Author: Andrew Throdahl
Saturday evening Middlebury College Music faculty members including cellist Dieuwke Davydov, violist Paul Reynolds and violinist Katherine Winterstein collaborated with fellow string players Kathy Andrew, Marcia Cassidy and John Dunlop on a free concert of Brahms' two gorgeous String Sextets. Cassidy is on the faculty of Dartmouth college and Dunlop is principle cellist in the Vermont Symphony Orchestra. Winterstein is concertmaster of the VSO. Due to their commoraderie, the ensemble communicated quite naturally.
They brought a high level of maturity and understanding to the pieces that accentuated many of the curious elements that make these sextets two of Brahms' greatest achievements.

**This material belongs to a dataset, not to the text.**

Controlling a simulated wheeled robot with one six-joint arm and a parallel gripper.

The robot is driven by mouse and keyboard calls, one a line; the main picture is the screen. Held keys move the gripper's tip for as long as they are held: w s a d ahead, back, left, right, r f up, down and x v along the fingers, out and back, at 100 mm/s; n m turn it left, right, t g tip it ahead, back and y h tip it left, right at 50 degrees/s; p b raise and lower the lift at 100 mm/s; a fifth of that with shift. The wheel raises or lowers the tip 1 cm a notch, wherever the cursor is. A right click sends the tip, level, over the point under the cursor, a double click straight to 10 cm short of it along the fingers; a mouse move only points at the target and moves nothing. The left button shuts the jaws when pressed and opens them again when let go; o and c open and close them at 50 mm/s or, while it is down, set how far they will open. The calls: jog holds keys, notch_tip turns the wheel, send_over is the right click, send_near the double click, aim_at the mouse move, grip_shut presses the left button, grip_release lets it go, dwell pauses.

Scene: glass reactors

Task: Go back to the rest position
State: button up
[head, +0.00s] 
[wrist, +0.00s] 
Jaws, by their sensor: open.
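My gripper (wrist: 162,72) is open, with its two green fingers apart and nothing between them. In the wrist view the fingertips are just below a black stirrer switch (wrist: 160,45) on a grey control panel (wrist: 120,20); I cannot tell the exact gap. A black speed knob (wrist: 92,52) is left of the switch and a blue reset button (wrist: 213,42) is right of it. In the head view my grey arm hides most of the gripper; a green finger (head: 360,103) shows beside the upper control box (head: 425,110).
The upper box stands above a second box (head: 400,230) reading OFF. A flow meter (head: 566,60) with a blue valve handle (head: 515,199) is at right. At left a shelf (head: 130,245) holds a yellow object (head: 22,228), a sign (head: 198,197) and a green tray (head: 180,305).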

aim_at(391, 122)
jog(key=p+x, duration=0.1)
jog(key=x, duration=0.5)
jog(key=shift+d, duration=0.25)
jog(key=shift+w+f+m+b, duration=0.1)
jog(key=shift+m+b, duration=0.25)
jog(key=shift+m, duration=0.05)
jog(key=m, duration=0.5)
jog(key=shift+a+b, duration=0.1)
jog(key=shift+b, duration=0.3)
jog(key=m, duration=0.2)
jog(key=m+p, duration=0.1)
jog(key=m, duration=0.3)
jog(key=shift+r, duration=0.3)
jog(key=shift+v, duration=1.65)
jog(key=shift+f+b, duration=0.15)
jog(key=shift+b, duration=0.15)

Both works, although abstract in intention, have programmatic elements that fit together nicely in concert. The first sextet, completed in 1860 when Brahms was 27, has an air of repose that many musicologists associate with Brahms' well-known infatuation, Clara Wieck, the wife of Robert Schumann. The second sextet, written four years later, is a monument to another love interest, Agathe von Siebold, whose name is the basis for first movement's enigmatic opening.

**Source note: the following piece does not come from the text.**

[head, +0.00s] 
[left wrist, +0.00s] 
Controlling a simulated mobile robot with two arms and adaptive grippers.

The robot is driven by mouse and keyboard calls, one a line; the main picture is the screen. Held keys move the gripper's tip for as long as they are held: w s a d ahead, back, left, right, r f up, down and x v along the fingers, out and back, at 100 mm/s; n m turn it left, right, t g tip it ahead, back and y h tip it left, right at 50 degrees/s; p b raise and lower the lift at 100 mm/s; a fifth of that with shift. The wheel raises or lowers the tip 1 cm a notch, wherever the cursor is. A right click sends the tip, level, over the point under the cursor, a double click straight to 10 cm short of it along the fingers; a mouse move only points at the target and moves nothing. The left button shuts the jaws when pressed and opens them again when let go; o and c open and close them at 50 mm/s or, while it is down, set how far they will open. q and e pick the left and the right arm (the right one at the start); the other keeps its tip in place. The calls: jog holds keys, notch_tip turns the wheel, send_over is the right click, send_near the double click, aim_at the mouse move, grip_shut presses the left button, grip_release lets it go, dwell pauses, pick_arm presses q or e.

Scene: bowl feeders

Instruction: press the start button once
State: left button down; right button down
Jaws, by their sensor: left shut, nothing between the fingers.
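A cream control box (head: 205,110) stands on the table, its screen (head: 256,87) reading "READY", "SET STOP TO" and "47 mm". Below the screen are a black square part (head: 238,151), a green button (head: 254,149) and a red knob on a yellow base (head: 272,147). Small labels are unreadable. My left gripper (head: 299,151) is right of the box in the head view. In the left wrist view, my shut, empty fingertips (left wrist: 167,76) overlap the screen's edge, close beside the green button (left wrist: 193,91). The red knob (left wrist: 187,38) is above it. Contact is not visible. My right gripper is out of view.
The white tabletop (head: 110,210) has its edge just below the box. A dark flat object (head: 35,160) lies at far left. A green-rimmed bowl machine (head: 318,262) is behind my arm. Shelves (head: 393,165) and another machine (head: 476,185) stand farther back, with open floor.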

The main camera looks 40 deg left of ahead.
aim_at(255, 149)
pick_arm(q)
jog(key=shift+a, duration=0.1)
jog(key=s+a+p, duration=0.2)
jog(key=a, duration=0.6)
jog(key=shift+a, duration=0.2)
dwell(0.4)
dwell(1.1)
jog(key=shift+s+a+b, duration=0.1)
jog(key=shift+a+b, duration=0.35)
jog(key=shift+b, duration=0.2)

The performers lacked a pretension that would have muddled the conversational character of the works. They walked on stage calm yet resolute, in character with the music.
"Since the performers were all friends they were able to blend with a maturity that only comes from an intimate knowledge of the styles of the other players," said Nell Williams '09, who studies with Winterstein.
The sextet clearly worked hard to achieve the burnished tone demanded by Brahms. They managed to outline the structure of the works by quite dramatically changing color in unexpected places, notably in the stately second movement of the first sextet. Cellists Davydov and Dunlop brought out the incessant scales in that movement's central section to great effect. The performers worked to remind some of the younger members of the audience that truly great Brahms is for mature musicians only.
The brisk tempo of the first sextet's scherzo threatened to break the overall mood of the work, although the ensemble never got out of control. Some audience members emitted premature applause before the fourth movement.
"It s such a great program in which to hear the dualities within the ensemble," said Lindsay Selin '10, who has played the first sextet and receives instruction from violist Reynolds. "It's also really interesting when you know the musicians playing. You're more attuned to their individual voices."
Most amateur criticism of a "classical" concert stems from how similar the interpretation was compared to the critic's favorite recording of the composition performed. Sometimes this is the classical equivalent of hearing a bad cover of a good song, and yet another demonstration of how "classical" music is a more intellectually demanding "exercise" than popular music. Whatever interpretative decisions strayed from the norm were done with a satisfying conviction.
There is a common dismissal of "classical" music as a dead language, a "special taste," as philosopher and culture critic Allan Bloom puts it in his book "The Closing of the American Mind," "like pre-Columbian archeology, not a common culture of reciprocal communication and psychological shorthand." Unfortunately, many of the students who attended the concert went because they felt obliged to see their instructors, rather than for purely aesthetic reasons.